4.7 A note on effort distribution
The “typical” or “common” distribution of the overall effort spent on these activities is: around 5% creating the UML diagrams; 20% developing the com- mand line application; development of the graphical application is the most time consuming task taking around 50% of your time; documenting your code would take 5%; creating the unit tests around 15% and writing the report would take the last 5%.

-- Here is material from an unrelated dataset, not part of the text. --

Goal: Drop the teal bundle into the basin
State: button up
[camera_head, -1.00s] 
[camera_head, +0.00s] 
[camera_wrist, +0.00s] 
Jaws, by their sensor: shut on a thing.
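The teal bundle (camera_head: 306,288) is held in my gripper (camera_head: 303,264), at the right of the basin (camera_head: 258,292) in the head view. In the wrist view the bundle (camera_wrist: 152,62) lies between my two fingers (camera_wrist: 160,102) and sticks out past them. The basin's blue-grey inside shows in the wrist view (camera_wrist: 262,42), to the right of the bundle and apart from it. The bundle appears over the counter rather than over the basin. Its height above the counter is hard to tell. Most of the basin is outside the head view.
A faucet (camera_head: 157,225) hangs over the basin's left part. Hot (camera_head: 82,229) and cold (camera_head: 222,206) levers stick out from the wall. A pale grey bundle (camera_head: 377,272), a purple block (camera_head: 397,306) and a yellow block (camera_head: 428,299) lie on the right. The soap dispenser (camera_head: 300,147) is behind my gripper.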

However, note that these numbers vary between students and these percent- ages are not supposed to be the exact amount of effort invested in each task. They are only a rough guideline (e.g. we would not expect you to spend 50% of your time on creating UML diagrams or writing the report; on the other hand, we would expect that implementing the graphical user interface takes quite a substantial portion of the effort).
5 Deliverables
5.1 Submission
Please create a ZIP archive with the following:
• Your source code (including unit tests). We want your exported project as well so that we can easily import it into Eclipse.
• Javadoc (already compiled and ready to view). 10

• UML use case and class diagrams as a PDF or PNG (do not submit Umbrello or Dia files; these will not be marked).
• Your report as a PDF file (do not submit MS Word or LibreOffice docu- ments; these will not be marked).
• A README.txt file describing how to build your source code, import your project into Eclipse and run your program.